### [SOURCE MATERIAL]
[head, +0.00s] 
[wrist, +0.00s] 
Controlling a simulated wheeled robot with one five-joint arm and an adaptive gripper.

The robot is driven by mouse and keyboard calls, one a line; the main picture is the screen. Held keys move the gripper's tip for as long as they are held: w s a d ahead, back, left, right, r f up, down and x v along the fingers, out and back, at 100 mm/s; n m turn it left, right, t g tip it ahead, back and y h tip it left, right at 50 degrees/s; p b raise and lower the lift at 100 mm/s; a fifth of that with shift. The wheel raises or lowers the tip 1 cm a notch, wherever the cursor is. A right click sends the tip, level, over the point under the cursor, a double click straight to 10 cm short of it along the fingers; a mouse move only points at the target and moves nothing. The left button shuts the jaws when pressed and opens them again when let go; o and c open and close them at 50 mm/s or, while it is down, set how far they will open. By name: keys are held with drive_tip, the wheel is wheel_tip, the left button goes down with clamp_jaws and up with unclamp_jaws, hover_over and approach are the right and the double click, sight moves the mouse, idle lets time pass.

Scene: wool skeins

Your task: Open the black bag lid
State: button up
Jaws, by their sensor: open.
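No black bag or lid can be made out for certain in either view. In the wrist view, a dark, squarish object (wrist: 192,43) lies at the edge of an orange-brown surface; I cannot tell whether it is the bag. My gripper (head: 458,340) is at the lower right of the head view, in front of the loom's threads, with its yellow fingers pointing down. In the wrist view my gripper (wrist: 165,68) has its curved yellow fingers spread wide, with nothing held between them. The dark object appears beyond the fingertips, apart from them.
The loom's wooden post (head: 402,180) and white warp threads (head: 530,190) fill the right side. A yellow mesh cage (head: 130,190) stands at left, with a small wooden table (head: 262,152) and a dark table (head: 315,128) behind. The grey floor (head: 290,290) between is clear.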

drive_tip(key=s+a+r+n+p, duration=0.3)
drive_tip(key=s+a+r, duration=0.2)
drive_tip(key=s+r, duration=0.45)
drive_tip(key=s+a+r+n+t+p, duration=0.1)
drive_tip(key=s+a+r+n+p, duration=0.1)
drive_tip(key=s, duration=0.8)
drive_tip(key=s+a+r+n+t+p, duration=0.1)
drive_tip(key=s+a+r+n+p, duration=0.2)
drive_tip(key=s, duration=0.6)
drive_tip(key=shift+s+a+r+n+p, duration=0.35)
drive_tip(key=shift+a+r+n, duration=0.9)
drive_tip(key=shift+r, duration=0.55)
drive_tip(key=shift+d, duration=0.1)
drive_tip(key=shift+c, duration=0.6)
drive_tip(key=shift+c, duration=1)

### [WHAT NEEDS TO BE DONE]
Extract and reproduce exactly the lines opening with the line containing "[wrist, +0.00s]" and closing with the line containing "Controlling a simulated", inclusive.

### [COMPLETE RESPONSE]
[wrist, +0.00s] 
Controlling a simulated wheeled robot with one five-joint arm and an adaptive gripper.

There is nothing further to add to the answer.